Marynarka wojenna USA podała, że Alexis w latach 2007-2011 był rezerwistą w funkcji elektryka lotniczego. Dostał nawet dwa medale - za Służbę w Obronie Narodowej oraz służbę w Globalnej Wojnie przeciwko Terroryzmowi. Został usunięty z rezerwy z powodu kilku incydentów rzutujących na jego dobrą opinię. Obecnie miał dostęp do Navy Yard jako pracownik kontraktowy, miał również ważną przepustkę. Pracował jako cywilny pracownik zajmujący się technologią informacyjną. Miał również dostęp do tajnych informacji.

Wiadomo, że 34-latek był uzbrojony w broń typu AR-15, dubeltówkę i pistolet. Policja na razie nie wyjaśniła, jak udało mu się wnieść broń do budynku.

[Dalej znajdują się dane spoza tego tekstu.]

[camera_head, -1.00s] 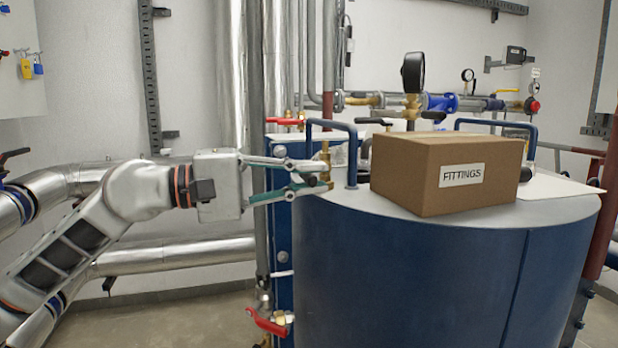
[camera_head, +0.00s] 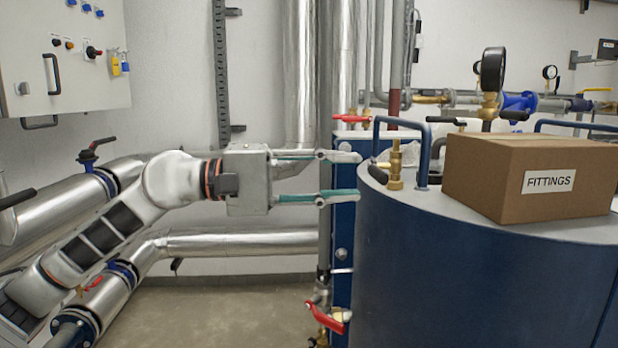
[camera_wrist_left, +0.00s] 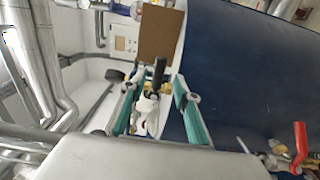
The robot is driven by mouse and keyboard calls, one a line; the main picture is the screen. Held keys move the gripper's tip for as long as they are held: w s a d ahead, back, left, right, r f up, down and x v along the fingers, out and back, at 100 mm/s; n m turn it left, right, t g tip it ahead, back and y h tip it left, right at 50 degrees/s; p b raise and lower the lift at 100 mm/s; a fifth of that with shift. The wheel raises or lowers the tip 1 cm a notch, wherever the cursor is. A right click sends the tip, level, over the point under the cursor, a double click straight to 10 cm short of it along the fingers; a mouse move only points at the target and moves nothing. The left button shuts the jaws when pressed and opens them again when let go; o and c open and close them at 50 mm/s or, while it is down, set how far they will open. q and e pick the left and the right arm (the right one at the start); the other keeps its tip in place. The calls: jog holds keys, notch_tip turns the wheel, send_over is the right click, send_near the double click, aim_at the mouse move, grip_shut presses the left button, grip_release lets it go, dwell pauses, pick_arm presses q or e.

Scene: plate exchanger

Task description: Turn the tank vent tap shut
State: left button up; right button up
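The brass vent tap (camera_head: 396,168) stands upright on the near left rim of the blue tank (camera_head: 470,270). A short dark lever (camera_head: 377,172) sticks out from its left side, seen nearly end on. In the left wrist view a black lever (camera_wrist_left: 159,74) shows just beyond the fingertips, with a little brass beside it. My left gripper (camera_head: 348,176) is open and empty, to the left of the tap, with a small gap between fingertips and lever. Its two green fingers also show in the left wrist view (camera_wrist_left: 158,95). My right gripper is in neither view.
A cardboard box marked FITTINGS (camera_head: 530,175) sits on the tank top right of the tap. A blue handle (camera_head: 424,150) rises close behind the tap, near a whitish crumpled thing (camera_head: 407,152). A red-handled valve (camera_head: 326,316) is below the gripper.

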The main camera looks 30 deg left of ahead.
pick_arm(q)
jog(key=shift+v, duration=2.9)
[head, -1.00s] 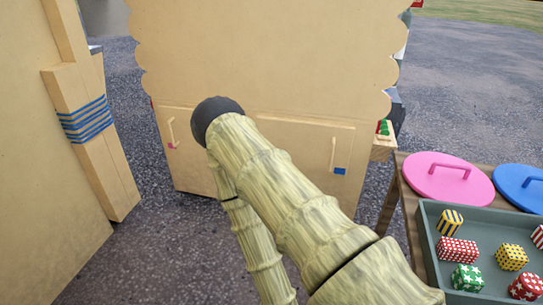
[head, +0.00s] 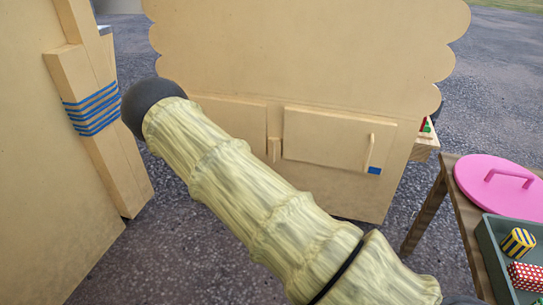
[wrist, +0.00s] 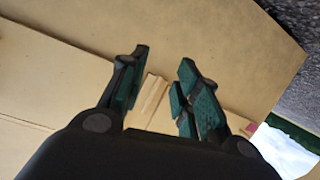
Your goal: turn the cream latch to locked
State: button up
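The cream latch (head: 274,150) is a small upright block between two low doors of the cream cabinet, almost the same colour as the panel. What looks like the same latch (wrist: 150,98) shows in the wrist view beyond and between the fingers. My gripper (wrist: 164,58) is open, with dark fingers and green pads on either side of the latch in the picture. I cannot tell whether a finger touches it. In the head view my arm hides the gripper and part of the left door (head: 232,110).
The right door (head: 325,140) has a bar handle and a blue square (head: 374,170). A table at right holds a pink lid (head: 498,182) and a grey tray (head: 490,245) of patterned sweets. A cream post with blue bands (head: 92,108) stands at left.

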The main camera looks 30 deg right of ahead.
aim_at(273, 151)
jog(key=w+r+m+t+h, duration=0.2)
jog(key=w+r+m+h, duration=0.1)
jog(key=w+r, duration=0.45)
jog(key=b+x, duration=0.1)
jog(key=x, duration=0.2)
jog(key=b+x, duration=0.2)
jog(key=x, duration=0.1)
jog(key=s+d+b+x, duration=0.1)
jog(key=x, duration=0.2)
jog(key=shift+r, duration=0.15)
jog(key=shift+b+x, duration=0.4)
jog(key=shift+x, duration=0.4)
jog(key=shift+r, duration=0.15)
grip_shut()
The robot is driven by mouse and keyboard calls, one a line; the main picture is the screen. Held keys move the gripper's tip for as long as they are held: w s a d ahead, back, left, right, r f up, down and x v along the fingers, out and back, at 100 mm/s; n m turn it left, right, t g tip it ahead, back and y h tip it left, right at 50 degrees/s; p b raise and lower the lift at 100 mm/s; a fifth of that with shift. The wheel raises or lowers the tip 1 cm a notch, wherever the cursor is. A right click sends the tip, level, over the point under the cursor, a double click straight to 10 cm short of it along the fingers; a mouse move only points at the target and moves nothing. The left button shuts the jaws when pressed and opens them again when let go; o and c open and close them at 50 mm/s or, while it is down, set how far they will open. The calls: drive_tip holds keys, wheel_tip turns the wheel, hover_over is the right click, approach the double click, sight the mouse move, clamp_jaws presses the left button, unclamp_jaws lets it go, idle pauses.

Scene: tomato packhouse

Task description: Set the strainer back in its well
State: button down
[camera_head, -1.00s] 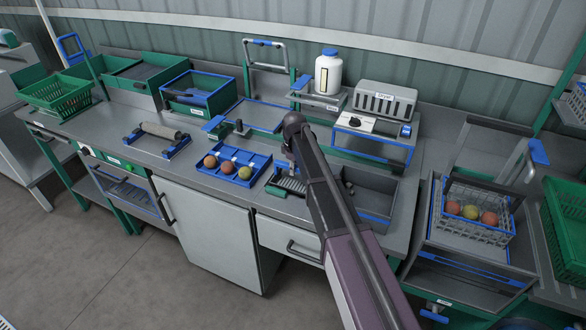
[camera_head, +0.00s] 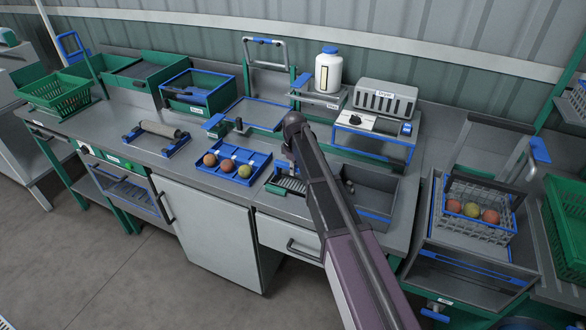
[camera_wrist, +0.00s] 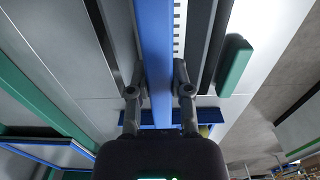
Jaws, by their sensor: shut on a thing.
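My gripper (camera_wrist: 159,75) has its two fingers on either side of a long blue bar (camera_wrist: 153,35) in the wrist view and is shut on it. The bar looks like the strainer's handle or rim. A pale strip with dark slots (camera_wrist: 177,30) runs alongside it, with a green pad (camera_wrist: 235,65) further right. In the head view, a grey slotted piece (camera_head: 290,184) shows left of my arm, by the grey open basin (camera_head: 376,207). My arm hides the fingertips and part of the basin there. I cannot tell whether the strainer touches its well.
A blue tray (camera_head: 213,172) with three tomatoes stands left of the slotted piece. A roller stand (camera_head: 158,138) is further left. A dryer (camera_head: 385,101) and a white jug (camera_head: 328,73) stand behind. A wire basket (camera_head: 470,233) with tomatoes is at the right.

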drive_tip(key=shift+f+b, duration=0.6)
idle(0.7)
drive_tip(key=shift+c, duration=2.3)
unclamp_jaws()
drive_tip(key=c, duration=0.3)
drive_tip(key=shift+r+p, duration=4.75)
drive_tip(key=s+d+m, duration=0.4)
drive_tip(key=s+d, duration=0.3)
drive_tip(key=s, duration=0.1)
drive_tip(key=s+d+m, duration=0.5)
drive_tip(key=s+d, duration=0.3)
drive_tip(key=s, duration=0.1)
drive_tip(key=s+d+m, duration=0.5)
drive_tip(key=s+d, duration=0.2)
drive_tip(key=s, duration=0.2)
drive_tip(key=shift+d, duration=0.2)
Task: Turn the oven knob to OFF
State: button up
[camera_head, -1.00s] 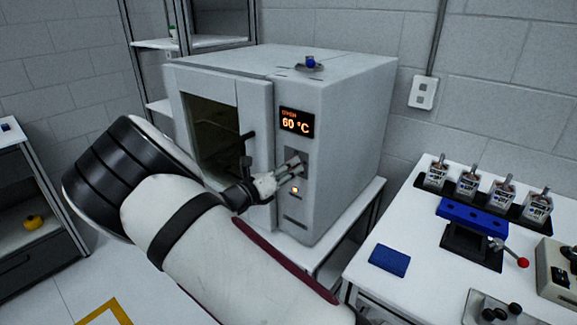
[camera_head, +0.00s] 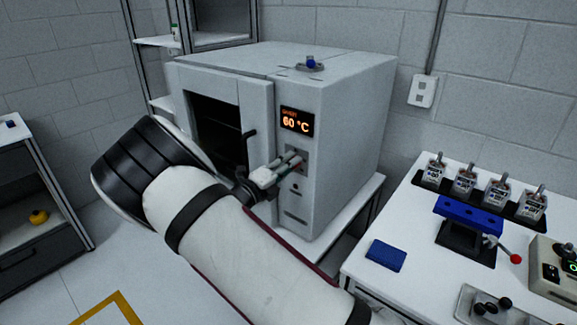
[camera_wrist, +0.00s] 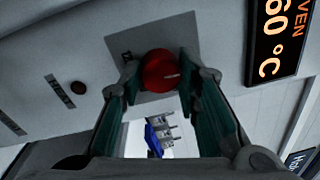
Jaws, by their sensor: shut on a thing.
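The white oven (camera_head: 345,135) stands on a bench, and its orange display (camera_head: 296,121) reads 60 °C. My gripper (camera_head: 294,160) is at the control panel below the display. My gripper's two green-padded fingers are shut on the knob, one on each side. The plate's lettering is too small to read. A small indicator (camera_head: 295,186) below the knob is dark.
The oven door handle (camera_head: 246,146) is close to the left of my gripper. A wall socket (camera_head: 422,90) is behind.

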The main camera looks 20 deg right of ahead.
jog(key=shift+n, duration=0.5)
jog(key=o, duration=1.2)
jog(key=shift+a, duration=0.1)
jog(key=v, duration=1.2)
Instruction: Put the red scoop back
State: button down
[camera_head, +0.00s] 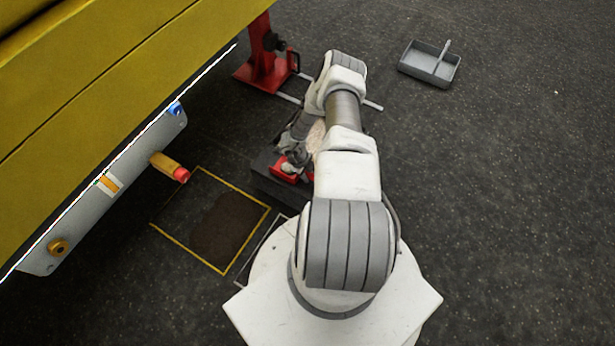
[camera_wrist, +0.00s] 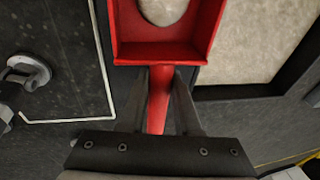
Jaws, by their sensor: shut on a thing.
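The red scoop (camera_wrist: 207,25) fills the upper middle of the wrist view, with a pale rounded thing (camera_wrist: 163,8) in its pan. My gripper (camera_wrist: 160,85) is shut on the scoop's red handle, one dark finger on each side. In the head view the scoop (camera_head: 284,172) shows as a small red patch beside my gripper (camera_head: 291,157), partly hidden by my arm. It is over or near a dark box (camera_head: 262,166); I cannot tell whether they touch. Pale grainy material (camera_wrist: 262,40) within a dark rim shows right of the scoop in the wrist view.
A yellow boom (camera_head: 100,80) with a grey plate (camera_head: 135,165) and a red-tipped pin (camera_head: 170,167) overhangs the left. A yellow-outlined floor square (camera_head: 240,250) lies below. A red stand (camera_head: 262,62) is behind. A grey tray (camera_head: 414,68) stands on clear floor at right.

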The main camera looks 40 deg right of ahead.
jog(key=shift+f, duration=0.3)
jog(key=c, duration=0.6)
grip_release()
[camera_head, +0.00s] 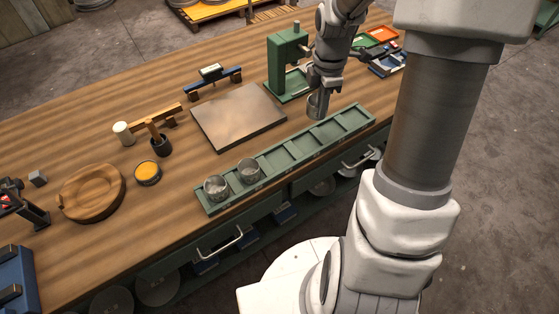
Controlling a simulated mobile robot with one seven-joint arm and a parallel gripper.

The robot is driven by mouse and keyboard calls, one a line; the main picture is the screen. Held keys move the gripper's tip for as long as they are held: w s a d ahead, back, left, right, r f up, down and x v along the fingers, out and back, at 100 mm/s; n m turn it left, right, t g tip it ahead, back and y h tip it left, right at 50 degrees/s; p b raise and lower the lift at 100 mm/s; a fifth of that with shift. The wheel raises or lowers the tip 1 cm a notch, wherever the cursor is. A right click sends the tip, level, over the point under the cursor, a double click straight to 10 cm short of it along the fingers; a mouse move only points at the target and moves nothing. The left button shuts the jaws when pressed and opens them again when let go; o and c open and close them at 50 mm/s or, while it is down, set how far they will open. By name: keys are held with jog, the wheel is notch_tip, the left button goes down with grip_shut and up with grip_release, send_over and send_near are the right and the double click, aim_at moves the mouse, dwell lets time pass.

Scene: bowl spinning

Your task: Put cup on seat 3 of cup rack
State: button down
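A long green cup rack (313,156) lies along the near edge of the wooden bench, divided into a row of square seats. A grey metal cup (215,190) stands in its leftmost seat, and a second grey cup (248,172) stands in the seat beside it. The seats to the right of these look empty. My gripper (319,92) points down and appears closed around a third grey cup (316,107). This cup shows just behind the middle of the rack, apart from it. Its exact height and the fingertips are hard to make out.
A flat metal plate (238,117) lies behind the rack. A green press (287,62) stands near my gripper. A round wooden dish (92,192), a yellow-filled tin (147,173) and a dark pot (161,146) stand to the left. Trays (380,35) lie at the back right.

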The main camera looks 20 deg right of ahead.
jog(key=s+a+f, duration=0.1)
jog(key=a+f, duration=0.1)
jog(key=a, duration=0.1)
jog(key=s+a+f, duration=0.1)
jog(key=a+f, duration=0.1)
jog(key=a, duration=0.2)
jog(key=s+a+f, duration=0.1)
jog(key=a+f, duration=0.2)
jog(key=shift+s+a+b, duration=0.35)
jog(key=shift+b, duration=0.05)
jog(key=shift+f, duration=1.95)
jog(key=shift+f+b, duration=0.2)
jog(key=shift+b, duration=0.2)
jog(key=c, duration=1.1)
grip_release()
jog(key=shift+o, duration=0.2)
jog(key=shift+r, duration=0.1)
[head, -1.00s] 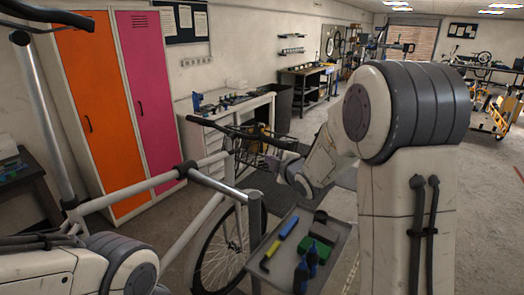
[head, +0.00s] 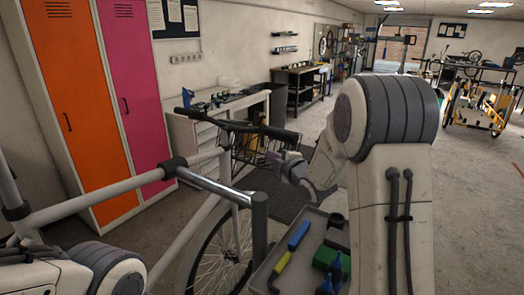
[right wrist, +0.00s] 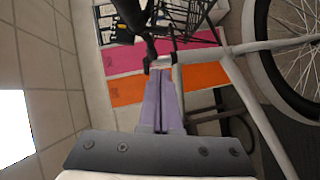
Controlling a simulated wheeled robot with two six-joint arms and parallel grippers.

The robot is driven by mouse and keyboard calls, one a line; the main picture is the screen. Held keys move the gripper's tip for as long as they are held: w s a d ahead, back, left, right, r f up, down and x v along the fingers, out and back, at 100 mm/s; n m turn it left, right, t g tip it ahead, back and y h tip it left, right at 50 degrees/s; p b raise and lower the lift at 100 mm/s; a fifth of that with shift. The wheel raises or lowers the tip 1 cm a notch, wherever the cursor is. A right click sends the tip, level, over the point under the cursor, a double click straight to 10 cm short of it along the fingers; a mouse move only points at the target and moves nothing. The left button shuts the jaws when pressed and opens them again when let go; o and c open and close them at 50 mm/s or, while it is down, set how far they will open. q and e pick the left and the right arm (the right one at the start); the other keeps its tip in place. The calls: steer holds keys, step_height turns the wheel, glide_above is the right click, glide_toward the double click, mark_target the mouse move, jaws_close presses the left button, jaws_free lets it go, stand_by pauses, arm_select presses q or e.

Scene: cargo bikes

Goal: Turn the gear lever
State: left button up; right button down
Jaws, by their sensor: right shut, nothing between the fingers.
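The white cargo bike (head: 100,195) stands ahead of me, with its dark handlebar (head: 235,126) at the middle of the head view. A black grip (head: 283,134) ends the bar on the right. My right gripper (head: 279,154) is just below this grip in the head view. In the right wrist view its purple fingers (right wrist: 163,72) are together and empty, pointing at the dark handlebar parts (right wrist: 150,38). I cannot tell whether they touch. The gear lever is too small or hidden to make out. My left gripper is out of view.
A grey tray (head: 262,272) with tools stands below my right arm. A wire basket (head: 250,150) hangs at the bike's front. Orange (head: 65,85) and pink (head: 130,75) lockers and a workbench (head: 215,112) line the wall. Open floor lies to the right.

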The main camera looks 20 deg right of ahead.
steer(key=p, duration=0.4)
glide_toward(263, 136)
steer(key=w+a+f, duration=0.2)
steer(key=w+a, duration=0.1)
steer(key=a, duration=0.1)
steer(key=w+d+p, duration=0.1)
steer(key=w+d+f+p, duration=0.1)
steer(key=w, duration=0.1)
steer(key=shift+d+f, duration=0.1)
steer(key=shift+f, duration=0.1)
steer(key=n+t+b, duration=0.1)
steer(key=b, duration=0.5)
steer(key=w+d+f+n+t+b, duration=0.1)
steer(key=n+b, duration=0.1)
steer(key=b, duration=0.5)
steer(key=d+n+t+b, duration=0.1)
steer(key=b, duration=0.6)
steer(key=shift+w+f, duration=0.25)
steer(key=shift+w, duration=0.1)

NAJWIĘKSZE STRZELANINY W USA

Dwukrotnie aresztowany

Podejrzany był aresztowany w 2010 roku za nielegalne użycie broni, ale sprawa została umorzona, ponieważ śledczy stwierdzili, że przypadkowo wypalił z niej podczas jej czyszczenia. Był również aresztowany w 2004 roku w Seattle za przestrzelenie opon w samochodzie jednego z pracowników budowy. Motywem miało być rzekomo to, że mężczyzna obraził Alexisa, a ten zareagował furią. Według ojca napastnika, Algernona Alexisa, jego syn był gorliwym wyznawcą buddyzmu. W ostatnim czasie skupiał się na dalszej edukacji i podjął pracę w sektorze prywatnym. - To kompletny szok - powiedział, gdy usłyszał, że jego syn jest głównym podejrzanym o atak. - To był bardzo miły chłopak - mówi Tiki Confer, właściciel tajskiej restauracji, w której Alexis często bywał.

"Nie wierzę, że to zrobił"

Także jego znajomi nie mogą nic złego o nim powiedzieć. - Był bardzo pozytywnym człowiekiem. Wydaje mi się, że bardzo chciał mieć coś więcej z życia. Chciał więcej dokonać. Miał pracę w korporacji i czuł, że może się tam rozwinąć. Zaczął jednak narzekać. Zadzwonił do mnie parę miesięcy temu i powiedział, że mu nie płacą - powiedział jeden z nich, Michael Ritrovato.

Jak dodał, w ostatnim czasie Alexis sporo grał w gry komputerowe, w tym głównie "strzelanki". - Nie wierzę, że to zrobił. Nie ma szans. Nie wierzę, że zrobił coś przeciw swojej religii. Często medytował w świątyni. Mógł tam być - mógł być po prostu w złym miejscu o złej porze - przekonuje z kolei były współlokator sprawcy.

Według niego, Alexis nie był agresywny. - Miał broń, ale to nie znaczy, że chciał strzelać do ludzi. Miał licencję i wszystko było legalne - podkreślił.